Sophia Loren - The Film That

The Film That Lit My Fuse is a Deadline video series that aims to provide an antidote to headlines about industry uncertainty by swinging the conversation back to the creative ambitions, formative influences, and inspirations of some of today’s great screen artists.

Every installment asks the same five questions. Today’s subject is the Oscar-winning star of Hollywood’s Golden Age, Sophia Loren, who returns to screens this year with The Life Ahead on Netflix, which is directed by her son, Edoardo Ponti.

Loren grew up during the Second World War in Pozzuoli, a town neighboring Naples, and she says that cinema was the escape from relentless bombing and an impossible life. It was the Hollywood of the ’40s and ’50s that first inspired her, and the films of Rita Hayworth and Tyrone Power — like Rouben Mamoulian’s Blood and Sand — as well as the dancing of Fred Astaire that transported her from her painful upbringing and started her dreams of a better life.

She wouldn’t have long to wait; by the time she was 15, Loren was already establishing herself as a beauty pageant contestant, and she and her mother came up with an excuse to go to Rome and visit the historic Cinecittà studios, simply because she believed so much in her drive to become an actress. She soon met Carlo Ponti, the legendary Italian producer who would eventually become her husband, and he saw her potential as a star. It was Ponti who introduced her to other key figures in her life, like the actor and director Vittorio De Sica and Marcello Mastroianni, with whom she worked time and again throughout her career.
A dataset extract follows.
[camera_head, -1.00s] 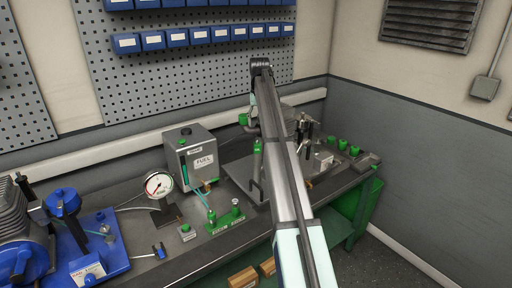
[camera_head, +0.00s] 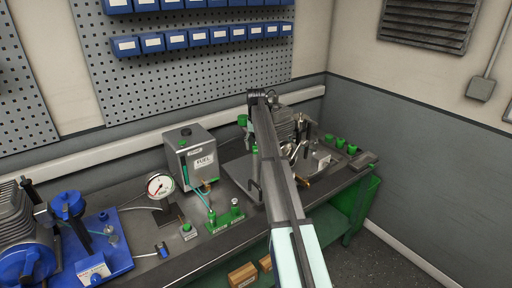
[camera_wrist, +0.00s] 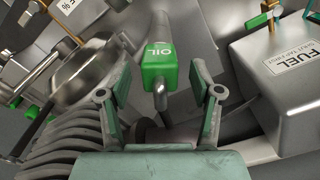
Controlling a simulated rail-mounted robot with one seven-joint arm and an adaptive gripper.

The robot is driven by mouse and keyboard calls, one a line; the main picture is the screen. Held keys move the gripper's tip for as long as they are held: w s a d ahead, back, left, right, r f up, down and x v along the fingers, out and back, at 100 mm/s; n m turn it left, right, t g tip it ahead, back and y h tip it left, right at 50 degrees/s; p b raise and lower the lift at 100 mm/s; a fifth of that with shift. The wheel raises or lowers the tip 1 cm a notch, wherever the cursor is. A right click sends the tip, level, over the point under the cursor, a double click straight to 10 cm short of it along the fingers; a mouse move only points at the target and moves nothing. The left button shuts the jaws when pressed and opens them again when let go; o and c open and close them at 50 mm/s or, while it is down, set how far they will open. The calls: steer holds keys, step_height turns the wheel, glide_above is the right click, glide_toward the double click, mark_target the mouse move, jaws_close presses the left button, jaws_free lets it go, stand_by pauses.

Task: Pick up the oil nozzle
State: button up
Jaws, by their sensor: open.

De Sica, she says, was the director who gave her the confidence that she could succeed. He also directed her to an Oscar – the first for Best Actress awarded to a role not in the English lanuage – in 1960’s Two Women, and she gets choked up relating the emotional experience she felt taking on the role, playing a mother for the first time at just 25, and striking the emotional depth of her character experiencing the horrors of the tail end of the war.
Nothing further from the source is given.